Little Will Help

17 November 2022


Cogito Ergo Non Serviam

Chancellor Raises UK Taxes, Cuts Spending


The Chancellor of the Exchequer, Jeremy Hunt, has just presented his autumn budget statement to the House of Commons. There was cheering from the government benches over the increased spending on schools and on increases in pensions and assistance payments in line with inflation. For the rest of the speech, however, they were silent, and appalled. He is raising taxes and reducing spending during a recession in order to fight inflation. That should reduce inflation, but it will deepen the recession. Such is the trouble with the stagflation the world is suffering. By the time the next election rolls around (by January 2025), the British standard of living will be 7% lower than it is today. This should ensure a Labour victory, and it is hard to see much of an alternative.

Focusing on the positive briefly (because there is not enough of it to require more time), The Treasury is going to spend £2.3 billion more for the next two years on the state schools. That works out to be about a thousand per pupil. This keeps a government pledge to return funding to 2010 levels in real terms.
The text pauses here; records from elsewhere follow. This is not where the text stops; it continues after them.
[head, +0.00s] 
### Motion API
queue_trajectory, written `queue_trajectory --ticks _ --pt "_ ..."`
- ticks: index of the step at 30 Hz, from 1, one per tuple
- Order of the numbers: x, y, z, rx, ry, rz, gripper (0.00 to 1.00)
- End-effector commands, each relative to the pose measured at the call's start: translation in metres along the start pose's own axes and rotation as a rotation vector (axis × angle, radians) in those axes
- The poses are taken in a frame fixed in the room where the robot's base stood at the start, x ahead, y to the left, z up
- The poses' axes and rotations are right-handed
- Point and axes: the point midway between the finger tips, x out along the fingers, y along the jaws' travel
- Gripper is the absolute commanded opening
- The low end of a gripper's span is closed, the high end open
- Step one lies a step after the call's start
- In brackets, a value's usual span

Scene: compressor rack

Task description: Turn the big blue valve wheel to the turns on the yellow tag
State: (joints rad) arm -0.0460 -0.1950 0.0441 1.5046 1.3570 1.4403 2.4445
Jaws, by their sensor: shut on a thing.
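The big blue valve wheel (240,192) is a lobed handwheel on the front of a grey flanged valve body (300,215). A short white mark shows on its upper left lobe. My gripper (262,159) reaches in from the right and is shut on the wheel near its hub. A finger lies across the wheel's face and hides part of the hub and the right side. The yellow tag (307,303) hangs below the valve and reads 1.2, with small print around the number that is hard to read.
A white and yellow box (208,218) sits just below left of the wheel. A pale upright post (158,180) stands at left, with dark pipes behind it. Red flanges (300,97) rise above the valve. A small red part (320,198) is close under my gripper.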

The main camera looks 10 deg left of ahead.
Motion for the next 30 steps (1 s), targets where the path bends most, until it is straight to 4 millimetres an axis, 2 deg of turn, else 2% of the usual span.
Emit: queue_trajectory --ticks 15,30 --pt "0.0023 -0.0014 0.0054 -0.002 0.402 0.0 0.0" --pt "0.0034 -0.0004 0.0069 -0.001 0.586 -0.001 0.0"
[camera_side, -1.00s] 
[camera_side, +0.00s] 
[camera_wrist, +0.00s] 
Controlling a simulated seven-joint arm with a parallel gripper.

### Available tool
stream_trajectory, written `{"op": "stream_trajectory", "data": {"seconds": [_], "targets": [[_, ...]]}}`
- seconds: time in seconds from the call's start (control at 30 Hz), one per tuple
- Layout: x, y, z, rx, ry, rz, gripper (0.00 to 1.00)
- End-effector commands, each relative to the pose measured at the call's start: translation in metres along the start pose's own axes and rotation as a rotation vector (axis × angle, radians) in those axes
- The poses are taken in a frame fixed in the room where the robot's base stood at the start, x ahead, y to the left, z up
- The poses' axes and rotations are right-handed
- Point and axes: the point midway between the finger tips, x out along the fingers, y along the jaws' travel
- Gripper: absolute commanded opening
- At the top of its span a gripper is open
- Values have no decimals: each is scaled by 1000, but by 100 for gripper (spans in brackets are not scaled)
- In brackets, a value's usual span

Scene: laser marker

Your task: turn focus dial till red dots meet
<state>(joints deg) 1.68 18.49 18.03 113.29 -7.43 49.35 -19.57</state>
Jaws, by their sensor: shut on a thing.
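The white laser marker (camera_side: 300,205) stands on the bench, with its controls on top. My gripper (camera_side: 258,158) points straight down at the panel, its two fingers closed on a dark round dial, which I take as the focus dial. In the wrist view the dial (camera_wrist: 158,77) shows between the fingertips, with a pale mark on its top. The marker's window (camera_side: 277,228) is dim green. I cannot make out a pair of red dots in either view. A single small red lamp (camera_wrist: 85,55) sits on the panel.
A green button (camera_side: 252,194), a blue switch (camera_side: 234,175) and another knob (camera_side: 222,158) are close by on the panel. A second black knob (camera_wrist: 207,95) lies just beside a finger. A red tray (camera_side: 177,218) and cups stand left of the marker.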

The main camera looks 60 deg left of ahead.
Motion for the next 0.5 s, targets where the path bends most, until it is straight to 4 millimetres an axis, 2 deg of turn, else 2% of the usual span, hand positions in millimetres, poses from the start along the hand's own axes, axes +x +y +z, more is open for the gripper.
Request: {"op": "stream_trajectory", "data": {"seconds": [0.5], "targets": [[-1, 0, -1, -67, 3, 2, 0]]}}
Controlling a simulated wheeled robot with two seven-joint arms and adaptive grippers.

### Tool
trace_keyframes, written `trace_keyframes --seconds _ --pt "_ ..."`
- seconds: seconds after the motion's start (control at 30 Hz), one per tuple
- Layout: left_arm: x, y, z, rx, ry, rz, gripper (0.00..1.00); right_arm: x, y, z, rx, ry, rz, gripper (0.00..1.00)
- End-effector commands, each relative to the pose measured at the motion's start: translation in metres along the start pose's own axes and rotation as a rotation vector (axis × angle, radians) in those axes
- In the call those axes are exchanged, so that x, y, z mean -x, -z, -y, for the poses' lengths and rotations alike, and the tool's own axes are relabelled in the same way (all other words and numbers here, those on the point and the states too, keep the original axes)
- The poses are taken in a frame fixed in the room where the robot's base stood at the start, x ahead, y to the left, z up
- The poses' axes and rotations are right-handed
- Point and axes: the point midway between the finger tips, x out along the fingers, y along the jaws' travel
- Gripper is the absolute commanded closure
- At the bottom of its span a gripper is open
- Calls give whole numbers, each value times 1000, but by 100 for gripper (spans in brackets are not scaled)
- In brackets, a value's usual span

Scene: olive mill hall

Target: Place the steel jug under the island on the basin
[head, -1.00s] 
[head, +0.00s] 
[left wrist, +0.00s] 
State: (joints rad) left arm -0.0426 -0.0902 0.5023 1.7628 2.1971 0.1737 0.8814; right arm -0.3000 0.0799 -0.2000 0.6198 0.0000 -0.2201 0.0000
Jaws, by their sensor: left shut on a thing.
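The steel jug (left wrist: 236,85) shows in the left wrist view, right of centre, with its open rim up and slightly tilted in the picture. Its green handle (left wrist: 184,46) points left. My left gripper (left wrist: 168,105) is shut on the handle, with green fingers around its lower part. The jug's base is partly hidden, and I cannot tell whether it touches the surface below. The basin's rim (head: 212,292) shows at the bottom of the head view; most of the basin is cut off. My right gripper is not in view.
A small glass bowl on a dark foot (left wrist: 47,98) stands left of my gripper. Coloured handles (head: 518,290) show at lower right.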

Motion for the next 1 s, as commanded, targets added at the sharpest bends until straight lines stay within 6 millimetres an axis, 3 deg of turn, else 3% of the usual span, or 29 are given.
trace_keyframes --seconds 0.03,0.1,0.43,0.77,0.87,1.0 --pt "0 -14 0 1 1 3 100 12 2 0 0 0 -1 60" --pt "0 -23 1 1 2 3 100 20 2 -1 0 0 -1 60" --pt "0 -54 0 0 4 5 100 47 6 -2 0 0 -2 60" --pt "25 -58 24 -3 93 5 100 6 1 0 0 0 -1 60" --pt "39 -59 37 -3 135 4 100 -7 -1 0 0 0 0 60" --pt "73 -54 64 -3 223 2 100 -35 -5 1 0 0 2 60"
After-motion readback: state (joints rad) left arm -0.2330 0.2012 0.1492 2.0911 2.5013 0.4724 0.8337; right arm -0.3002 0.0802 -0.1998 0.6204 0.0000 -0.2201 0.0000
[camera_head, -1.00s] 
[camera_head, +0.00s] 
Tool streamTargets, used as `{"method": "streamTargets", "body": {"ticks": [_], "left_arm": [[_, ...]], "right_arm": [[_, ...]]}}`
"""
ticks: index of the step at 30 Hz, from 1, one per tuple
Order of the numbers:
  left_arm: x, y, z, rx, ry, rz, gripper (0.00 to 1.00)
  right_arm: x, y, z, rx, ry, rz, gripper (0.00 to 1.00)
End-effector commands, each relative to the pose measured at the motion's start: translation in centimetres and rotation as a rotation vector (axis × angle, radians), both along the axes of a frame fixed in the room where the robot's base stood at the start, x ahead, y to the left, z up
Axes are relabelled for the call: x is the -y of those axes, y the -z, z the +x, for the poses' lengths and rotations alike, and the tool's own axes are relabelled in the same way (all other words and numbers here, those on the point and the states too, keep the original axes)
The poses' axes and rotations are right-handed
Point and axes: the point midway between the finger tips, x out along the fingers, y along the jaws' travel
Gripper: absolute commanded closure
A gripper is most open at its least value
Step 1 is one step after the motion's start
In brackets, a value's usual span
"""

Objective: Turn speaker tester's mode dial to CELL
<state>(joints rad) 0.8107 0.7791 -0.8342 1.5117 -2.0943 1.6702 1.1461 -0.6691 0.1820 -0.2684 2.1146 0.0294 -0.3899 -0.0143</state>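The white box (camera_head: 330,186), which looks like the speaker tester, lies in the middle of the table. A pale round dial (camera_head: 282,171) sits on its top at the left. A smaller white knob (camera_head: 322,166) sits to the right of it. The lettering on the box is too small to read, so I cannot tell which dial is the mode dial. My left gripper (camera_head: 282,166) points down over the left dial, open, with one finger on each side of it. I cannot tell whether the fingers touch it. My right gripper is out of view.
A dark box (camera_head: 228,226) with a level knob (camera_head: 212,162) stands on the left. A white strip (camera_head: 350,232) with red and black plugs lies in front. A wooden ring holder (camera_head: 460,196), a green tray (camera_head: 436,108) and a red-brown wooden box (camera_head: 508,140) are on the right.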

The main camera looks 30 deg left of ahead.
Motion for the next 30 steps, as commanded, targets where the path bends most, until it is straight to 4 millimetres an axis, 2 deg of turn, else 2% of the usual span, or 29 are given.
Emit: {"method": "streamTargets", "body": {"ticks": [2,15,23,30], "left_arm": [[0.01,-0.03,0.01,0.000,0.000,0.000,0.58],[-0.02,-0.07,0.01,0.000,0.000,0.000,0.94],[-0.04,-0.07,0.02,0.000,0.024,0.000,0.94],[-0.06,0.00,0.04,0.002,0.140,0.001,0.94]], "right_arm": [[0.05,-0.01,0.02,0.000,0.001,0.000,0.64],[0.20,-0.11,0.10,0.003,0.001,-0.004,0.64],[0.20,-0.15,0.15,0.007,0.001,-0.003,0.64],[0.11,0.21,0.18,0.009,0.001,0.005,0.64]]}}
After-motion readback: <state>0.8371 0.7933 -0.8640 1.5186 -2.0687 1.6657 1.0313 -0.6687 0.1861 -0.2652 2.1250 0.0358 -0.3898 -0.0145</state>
The other positive point was the increase in pensions and assistance payments of 10.1%, which keeps the recipients even relative to inflation (more or less). This kind of indexing is fairly common around the world. The problem is that it does nothing to reduce inflation. Giving people more money to spend is expansionary, and so, this will be a headwind in bringing inflation under control.

After those two points, things get grim. Living standards are set to fall by 7% in the next two years according to the Office of Budget Responsibility [OBR]. The same group notes that 3.2 million more people will be paying income taxes under this budget. The reason is what the Brits call "fiscal drag." In American English of the 1980s, it was called "bracket creep." While tax rates and income thresholds at which those tax rates kick in remain constant, inflation brings pay increases. Making more money means one pays more in tax and sometimes at a higher marginal rate. So the extra salary and wages are eaten up with the tax bill.

Those people are the lucky ones. Others who are not so lucky will lose their jobs. Unemployment is set to rise along with prices. The OBR expects half a million will lose their jobs in the coming months. Needless to say, they will have more immediate matters to consider than their tax bills. Any benefits they receive will drive up government spending by definition.

Despite all of this, the OBR says the British economy is going to shrink by 1.4% next year, largely because of the soaring cost of living. Moreover, the UK national debt will be £400 billion higher than forecast in March. The OBR adds, "The tax burden rises from 33.1 per cent of GDP in 2019/20 to 37.1 per cent of GDP at the forecast horizon, one per cent point higher than forecast in March and its highest sustained level since the Second World War." The election in two years will happen under these economic circumstances. Labour will have to do something incredibly stupid to lose that election, and Labour Leader Sir Keir Starmer is not stupid.